Local government infrastructure grants to be reviewed | Infrastructure news

The focus over the next three years will be on reviewing the local government infrastructure grants system, Minister of Finance Nhlanhla Nene said during his budget vote.

Improved service delivery at local level is a critical government objective. However, it is common knowledge that municipalities face challenges in delivering public services to communities.

“It has been suggested that the local government fiscal framework is not responding sufficiently to this objective. Given these concerns, National Treasury in collaboration with sector departments and stakeholders, is reviewing the local government fiscal framework focusing on both national transfers to municipalities and the revenue municipalities generate on their own.”
Metropolitan municipalities

Nene explains that, as cities grow, large metropolitan municipalities can no longer focus only on providing basic services and housing, but must also facilitate private sector investment and the creation of jobs. “Urban infrastructure investment is the key to unlocking the potential of our cities,” he said.

The acceleration of these programmes requires metropolitan municipalities to more carefully select investment programmes as well as make a far greater financial contribution to their implementation.

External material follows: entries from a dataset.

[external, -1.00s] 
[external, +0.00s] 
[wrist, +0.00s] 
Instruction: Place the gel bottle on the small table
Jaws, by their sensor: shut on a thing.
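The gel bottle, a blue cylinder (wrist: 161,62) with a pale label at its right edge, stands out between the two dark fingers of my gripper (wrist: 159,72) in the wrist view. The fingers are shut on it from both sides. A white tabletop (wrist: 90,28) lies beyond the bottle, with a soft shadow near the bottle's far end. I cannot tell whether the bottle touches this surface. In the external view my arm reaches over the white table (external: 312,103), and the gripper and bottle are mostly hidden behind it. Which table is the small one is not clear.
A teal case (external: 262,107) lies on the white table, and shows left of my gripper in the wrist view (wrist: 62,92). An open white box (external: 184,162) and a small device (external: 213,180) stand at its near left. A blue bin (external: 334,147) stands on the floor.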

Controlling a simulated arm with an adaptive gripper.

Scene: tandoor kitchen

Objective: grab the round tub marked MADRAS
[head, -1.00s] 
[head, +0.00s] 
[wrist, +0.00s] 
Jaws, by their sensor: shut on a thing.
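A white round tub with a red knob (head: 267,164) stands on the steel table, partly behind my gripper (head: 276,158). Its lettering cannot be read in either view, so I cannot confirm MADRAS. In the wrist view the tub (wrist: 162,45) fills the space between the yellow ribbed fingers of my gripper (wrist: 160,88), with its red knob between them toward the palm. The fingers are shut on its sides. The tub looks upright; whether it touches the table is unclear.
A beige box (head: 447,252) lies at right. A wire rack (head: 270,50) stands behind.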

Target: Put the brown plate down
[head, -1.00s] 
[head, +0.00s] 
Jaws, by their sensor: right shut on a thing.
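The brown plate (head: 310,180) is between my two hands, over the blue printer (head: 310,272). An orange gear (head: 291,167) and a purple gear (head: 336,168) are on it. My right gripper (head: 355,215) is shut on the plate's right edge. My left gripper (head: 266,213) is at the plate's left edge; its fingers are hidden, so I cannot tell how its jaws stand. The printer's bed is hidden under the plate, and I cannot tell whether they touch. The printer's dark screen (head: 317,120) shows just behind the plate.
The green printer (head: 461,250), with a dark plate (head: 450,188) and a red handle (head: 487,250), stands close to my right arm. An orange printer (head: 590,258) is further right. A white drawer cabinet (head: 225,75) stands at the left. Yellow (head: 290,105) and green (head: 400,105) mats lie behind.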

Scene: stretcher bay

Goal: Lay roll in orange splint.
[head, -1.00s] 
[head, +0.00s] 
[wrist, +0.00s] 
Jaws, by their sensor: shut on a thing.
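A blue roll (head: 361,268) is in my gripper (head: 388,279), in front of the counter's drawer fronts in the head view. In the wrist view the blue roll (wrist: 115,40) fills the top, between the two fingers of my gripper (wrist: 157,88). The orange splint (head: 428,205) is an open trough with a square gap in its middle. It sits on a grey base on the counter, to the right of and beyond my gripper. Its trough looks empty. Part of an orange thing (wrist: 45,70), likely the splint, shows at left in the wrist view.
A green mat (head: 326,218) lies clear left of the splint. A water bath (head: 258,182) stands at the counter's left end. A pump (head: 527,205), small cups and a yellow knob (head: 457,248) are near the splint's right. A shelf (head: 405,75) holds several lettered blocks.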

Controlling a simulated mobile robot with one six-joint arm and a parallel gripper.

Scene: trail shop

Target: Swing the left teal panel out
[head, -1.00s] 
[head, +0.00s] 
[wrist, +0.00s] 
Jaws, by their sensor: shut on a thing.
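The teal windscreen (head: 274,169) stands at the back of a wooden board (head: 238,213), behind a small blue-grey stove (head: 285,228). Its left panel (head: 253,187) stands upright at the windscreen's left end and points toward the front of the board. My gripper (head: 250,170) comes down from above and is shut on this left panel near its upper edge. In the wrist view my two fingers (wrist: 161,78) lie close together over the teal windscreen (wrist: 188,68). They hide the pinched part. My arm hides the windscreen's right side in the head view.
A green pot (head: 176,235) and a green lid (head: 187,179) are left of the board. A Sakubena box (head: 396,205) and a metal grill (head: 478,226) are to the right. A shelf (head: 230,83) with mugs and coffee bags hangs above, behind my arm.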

All metros have already developed urban investment strategies and identified catalytic projects that will assist to stimulate growth but at the same time transform the spatial socio-economic structure. Government is in discussion with the Development Bank of Southern Africa (DBSA) to facilitate the provision of reasonably priced financing for cities that have prepared bankable projects with private sector participation.

 

Debt guarantees

“We will act decisively to avoid further downgrades, as these will result in a significantly higher cost of borrowing, both for government and state owned companies, and the cost of financing infrastructure programmes will increase,” Nene said, referring to the country’s credit rating.

In support of the infrastructure roll out by state owned entities, government exposure to public entities through debt guarantees has increased to R209.2 billion in 2013/14, from R180.2 billion in 2012/13. Eskom makes up 58.5% of the total government guarantee portfolio.

If debt provisions and contingent liabilities are added to the government’s stock of debt, its liabilities are forecast to peak at 57.1% of GDP in 2015/16.